--- start of Records to process ---

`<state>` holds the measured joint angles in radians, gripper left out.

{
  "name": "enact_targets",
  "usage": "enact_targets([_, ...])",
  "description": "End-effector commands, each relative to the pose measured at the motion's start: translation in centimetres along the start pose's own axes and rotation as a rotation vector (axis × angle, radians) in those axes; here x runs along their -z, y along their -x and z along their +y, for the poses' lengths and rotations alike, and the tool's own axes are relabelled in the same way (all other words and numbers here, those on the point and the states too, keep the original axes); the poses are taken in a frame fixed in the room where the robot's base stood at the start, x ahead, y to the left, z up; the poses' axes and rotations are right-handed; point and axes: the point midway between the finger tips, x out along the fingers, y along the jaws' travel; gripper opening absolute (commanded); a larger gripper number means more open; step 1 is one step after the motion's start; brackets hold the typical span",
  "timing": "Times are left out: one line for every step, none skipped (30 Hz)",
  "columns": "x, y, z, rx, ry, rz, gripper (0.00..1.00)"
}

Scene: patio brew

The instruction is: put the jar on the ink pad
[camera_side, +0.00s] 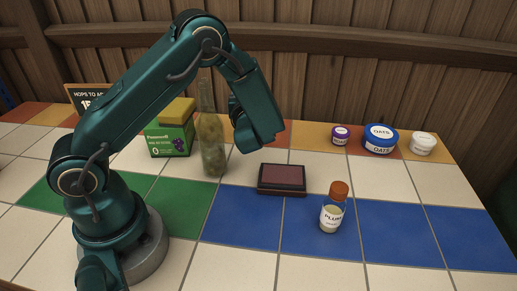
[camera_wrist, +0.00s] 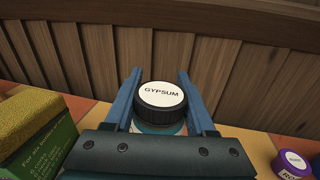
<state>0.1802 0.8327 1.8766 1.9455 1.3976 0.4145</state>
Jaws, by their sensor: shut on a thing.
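A jar (camera_wrist: 162,103) with a black-sided lid and a white top reading GYPSUM sits between the two blue fingers of my gripper (camera_wrist: 161,80) in the wrist view. The fingers are shut on it. In the side view the end of my arm hides the jar, so I cannot tell whether it touches the table. The ink pad (camera_side: 282,178), a dark case with a dull red top, lies flat on the tiles in the side view. It is nearer the camera and to the right of my gripper. Nothing stands on it.
A green box with a yellow sponge (camera_side: 172,130) and a tall bottle (camera_side: 210,140) stand left of my gripper. A purple-lidded jar (camera_side: 340,135), a blue oats tub (camera_side: 380,139) and a white-lidded tub (camera_side: 423,143) stand back right.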

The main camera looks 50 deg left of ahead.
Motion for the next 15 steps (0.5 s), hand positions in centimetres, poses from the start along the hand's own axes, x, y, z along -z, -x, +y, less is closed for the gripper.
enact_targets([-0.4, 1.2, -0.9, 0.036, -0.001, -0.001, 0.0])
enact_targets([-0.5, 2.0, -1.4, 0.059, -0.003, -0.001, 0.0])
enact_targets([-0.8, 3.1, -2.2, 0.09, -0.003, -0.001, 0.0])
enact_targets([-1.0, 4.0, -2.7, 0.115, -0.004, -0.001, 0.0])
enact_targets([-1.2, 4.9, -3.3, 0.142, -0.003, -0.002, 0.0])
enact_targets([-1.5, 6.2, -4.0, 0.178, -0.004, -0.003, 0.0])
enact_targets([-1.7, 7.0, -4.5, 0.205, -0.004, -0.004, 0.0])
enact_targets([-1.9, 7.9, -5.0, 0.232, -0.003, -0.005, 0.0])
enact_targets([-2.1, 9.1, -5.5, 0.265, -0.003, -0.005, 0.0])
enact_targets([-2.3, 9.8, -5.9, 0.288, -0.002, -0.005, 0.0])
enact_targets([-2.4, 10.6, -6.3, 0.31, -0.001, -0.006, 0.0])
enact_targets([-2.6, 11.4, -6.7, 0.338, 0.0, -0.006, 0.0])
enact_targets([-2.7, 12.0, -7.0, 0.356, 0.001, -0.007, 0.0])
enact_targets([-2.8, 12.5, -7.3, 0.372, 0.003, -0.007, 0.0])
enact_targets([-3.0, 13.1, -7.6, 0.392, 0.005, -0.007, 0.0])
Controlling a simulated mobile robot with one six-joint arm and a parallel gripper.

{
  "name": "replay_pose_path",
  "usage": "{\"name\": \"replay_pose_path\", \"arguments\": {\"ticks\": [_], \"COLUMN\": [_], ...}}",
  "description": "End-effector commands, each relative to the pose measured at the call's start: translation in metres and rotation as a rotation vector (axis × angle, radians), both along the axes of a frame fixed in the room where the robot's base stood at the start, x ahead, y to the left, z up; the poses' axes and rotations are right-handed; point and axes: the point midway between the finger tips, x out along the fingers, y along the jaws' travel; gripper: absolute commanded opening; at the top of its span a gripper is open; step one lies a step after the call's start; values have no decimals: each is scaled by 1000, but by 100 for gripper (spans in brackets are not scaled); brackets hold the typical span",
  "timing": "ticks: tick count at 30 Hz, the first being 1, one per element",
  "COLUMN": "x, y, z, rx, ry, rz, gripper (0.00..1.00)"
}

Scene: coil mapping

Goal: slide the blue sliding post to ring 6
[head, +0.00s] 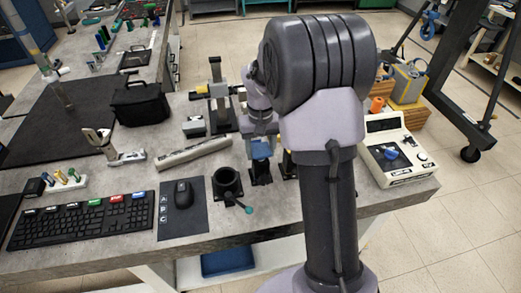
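My gripper (262,126) points down over the right part of the grey bench, left of my large arm joint. Its fingers are small and partly hidden, so I cannot tell whether they are open or shut. A blue piece (262,149), perhaps the blue sliding post, shows directly below the gripper, above a dark stand (261,173). I cannot tell whether the gripper touches it. My arm hides the area to the right of it. No ring marks or numbers are readable, so I cannot pick out ring 6.
A white instrument box (408,170) with a blue knob stands at the right. A black round holder (227,181) with a teal-tipped lever is left of the gripper.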

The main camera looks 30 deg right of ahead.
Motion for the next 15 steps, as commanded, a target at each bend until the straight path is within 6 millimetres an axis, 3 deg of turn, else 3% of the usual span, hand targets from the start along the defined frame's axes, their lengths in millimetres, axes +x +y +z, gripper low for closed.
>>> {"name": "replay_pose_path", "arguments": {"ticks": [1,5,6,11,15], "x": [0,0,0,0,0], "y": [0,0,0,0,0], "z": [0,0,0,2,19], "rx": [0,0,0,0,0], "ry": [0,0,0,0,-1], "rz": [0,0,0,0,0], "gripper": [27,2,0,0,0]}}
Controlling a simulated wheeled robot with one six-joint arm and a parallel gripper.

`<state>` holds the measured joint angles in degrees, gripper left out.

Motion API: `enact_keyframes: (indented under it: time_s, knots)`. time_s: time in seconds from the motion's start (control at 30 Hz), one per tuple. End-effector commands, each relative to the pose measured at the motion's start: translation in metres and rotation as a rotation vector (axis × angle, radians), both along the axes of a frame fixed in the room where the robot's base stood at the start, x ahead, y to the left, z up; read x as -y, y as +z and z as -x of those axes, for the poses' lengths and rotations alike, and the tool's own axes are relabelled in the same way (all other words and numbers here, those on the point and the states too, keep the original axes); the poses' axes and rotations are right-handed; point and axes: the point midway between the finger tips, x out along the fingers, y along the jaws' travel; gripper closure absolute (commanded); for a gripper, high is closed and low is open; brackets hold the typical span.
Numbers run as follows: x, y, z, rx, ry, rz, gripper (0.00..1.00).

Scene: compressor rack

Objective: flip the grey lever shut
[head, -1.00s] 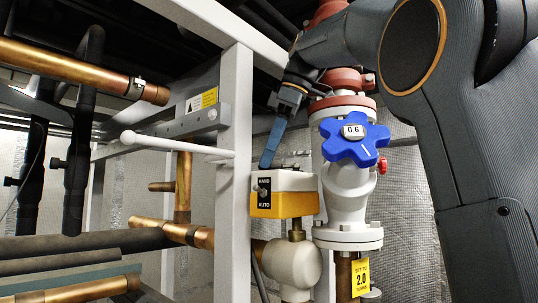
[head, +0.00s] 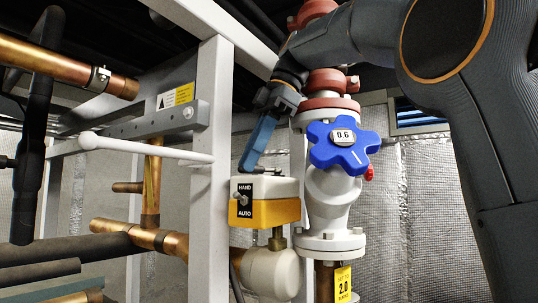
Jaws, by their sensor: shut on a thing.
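My gripper (head: 246,168) reaches down from the upper right in the head view. Its long blue fingers are together and slant down to the left, ending at the top of the white and yellow switch box (head: 275,212). It is shut on a thing at the fingertips, taken as the grey lever; the fingers hide the contact, and I cannot make the held part out clearly. A small grey toggle (head: 240,198) sits on the box's front between HAND and AUTO, just below the fingertips and apart from them.
A blue handwheel (head: 342,145) on a white valve stands right of the box, close to my arm. A white upright post (head: 211,130) stands left. Copper pipes (head: 150,236) fill the left.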

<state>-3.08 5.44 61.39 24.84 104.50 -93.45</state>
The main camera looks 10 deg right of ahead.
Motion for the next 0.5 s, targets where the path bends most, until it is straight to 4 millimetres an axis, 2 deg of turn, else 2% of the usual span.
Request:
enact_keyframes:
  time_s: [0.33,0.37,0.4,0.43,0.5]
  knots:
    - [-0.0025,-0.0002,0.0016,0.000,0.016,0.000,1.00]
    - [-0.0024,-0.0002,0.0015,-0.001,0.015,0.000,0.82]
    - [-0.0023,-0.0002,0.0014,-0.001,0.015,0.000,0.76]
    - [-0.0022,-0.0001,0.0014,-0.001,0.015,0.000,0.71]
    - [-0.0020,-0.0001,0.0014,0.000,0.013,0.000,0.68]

--- end of Records to process ---

◆ Set exercise:
Copy each line above that contains the word "turn".

◆ Finished answer:
Motion for the next 15 steps, as commanded, a target at each bend until the straight path is within 6 millimetres an axis, 3 deg of turn, else 3% of the usual span, hand targets from the start along the defined frame's axes, their lengths in millimetres, axes +x +y +z, gripper low for closed.
Motion for the next 0.5 s, targets where the path bends most, until it is straight to 4 millimetres an axis, 2 deg of turn, else 2% of the usual span.

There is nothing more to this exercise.